Pallache se présente à la cour de
l’amirauté comme un Juif pratiquant et demande l’autorisation de garder la tête
couverte. La demande est aussitôt acceptée à la plus grande indignation de Diego
de Cuna, ambassadeur d’Espagne, qui plaide la peine de mort pour ce pirate juif.

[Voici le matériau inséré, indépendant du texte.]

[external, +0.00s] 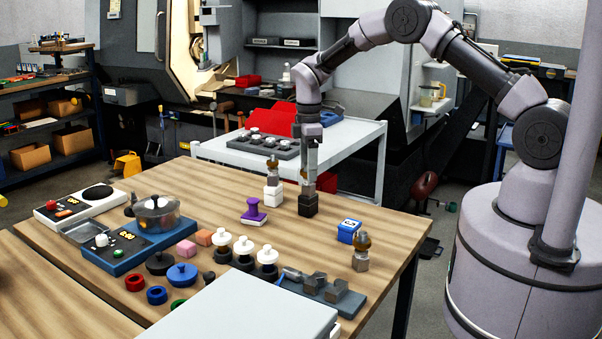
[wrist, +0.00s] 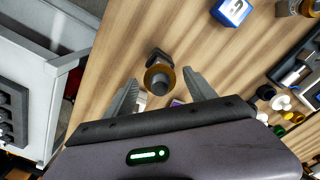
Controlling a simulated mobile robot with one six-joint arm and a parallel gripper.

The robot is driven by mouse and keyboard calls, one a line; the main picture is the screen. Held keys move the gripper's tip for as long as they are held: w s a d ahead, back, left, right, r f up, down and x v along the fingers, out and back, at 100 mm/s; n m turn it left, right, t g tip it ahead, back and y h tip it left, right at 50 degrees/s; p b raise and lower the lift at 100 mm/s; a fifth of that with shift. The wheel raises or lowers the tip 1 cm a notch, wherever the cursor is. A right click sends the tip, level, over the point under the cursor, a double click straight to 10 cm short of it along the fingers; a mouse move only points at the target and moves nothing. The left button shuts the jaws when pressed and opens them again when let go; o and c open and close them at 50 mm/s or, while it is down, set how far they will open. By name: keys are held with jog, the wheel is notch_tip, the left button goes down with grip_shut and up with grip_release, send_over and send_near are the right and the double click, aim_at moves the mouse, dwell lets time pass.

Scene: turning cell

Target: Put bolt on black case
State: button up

Il s’adresse alors aux juges coiffé de son chapeau de gentilhomme. Les
magistrats britanniques lui font remarquer son manquement aux règles du
savoir-vivre. L’Espagnol, indigné, désigne Chmouel Pallache de son doigt
accusateur :
-Lui peut garder son calot de Juif
?
-Lui, c’est Chmouel Pallache,
Excellence !
Impressionné par la dignité de
l’accusé, le Roi annonce que Pallache sera logé dans son palais d’été jusqu’à sa
libération. Acquitté, Pallache retournera en Hollande où il terminera sa vie
comme … Ambassadeur des Pays-Bas.
A l’époque où les magistrats
anglais découvrent un Juif qui leur inspirent le plus grand respect, les Juifs
sont encore interdits de séjour dans le pays de Shakespeare. Ce même Shakespeare
qui écrit cette année là, (1614) leMarchand de Venise. Le public
anglais découvrant un Juif odieux et méprisant qui n’existe que dans les
fantasmes antisémites de l’époque.
On ne peut que regretter que le
grand écrivain ne soit pas déplacé pour assister au procès Pallache, peut être
alors, Shylock, dans le rôle du pirate serait, encore aujourd’hui, le symbole de
la résistance juive contre l’Inquisition.